Branson battled dyslexia and figured out how to leverage his uniqueness to become an entrepreneur with an estimated net work over $4 billion. Branson dropped out of school at 16 and said his dyslexia was "treated as a handicap: my teachers thought I was lazy and dumb, and I couldn't keep up or fit in." Such misunderstanding of what made him different from others served as a catalyst.

Branson noted “Whatever personal challenge you have to overcome, you must be brave enough to accept that you are different. You must have the courage to trust your instincts and be ready to question what other people do not. If you do that, you can seize opportunities that others would miss. Believe in yourself and use everything you can—including the obstacles—to propel you along the road to success. Who knows what you might achieve?”

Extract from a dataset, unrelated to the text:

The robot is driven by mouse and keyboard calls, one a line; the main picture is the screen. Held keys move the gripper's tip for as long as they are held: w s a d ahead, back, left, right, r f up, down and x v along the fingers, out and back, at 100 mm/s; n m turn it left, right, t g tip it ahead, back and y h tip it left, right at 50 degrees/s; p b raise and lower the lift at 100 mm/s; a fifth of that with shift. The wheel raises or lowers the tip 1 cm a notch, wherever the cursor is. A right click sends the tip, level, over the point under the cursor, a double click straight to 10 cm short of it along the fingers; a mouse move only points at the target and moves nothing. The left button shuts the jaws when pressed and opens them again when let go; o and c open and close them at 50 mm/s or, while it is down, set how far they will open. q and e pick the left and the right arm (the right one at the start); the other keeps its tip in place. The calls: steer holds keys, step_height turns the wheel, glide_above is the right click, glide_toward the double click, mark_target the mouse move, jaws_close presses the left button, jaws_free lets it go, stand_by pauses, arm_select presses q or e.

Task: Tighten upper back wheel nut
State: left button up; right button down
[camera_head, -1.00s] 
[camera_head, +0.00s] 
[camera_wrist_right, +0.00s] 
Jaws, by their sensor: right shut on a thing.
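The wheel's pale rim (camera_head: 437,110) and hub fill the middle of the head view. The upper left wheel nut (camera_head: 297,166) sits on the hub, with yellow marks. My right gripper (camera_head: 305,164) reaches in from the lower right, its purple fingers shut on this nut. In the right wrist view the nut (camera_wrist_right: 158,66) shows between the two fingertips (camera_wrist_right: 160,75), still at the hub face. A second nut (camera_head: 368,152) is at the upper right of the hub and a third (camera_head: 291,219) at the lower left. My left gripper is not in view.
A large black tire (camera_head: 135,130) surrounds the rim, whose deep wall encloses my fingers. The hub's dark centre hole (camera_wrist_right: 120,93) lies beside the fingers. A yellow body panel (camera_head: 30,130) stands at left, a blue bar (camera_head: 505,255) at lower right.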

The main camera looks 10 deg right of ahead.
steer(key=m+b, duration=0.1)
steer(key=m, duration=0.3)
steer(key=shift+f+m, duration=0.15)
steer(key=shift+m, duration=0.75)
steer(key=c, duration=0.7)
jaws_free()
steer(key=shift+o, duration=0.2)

Branson’s observation echoed the words of comedian Lucille Ball who noted “Love yourself first and everything else falls into line. You really have to love yourself to get anything done in this world.”

Actor Anne Crawford loved herself and celebrated her difference when she said “No, No and No. I am not desperate unlike what you think. I'm not like the madding crowd. I am a different breed of woman. The sort of woman who is unstoppable once she has set her mind onto something. I march to the beat of my own drum like a free-spirit, and I know exactly what I want out of life. So, get it out of your head honey.”

  • How often do you love yourself so you can accept what makes you different?

  • Are you comfortable marching to the beat of your own drum?

  • How have you dealt with personal challenges throughout your life?

  • How often have you held on to the belief you are different?

  • How often do you exercise the ‘courage to trust your instincts?’

  • How often do you use life’s obstacles to propel you along the road to success?

  • How often would you describe yourself as unstoppable?

  • How often are you using what makes you different to seize opportunities others might have missed?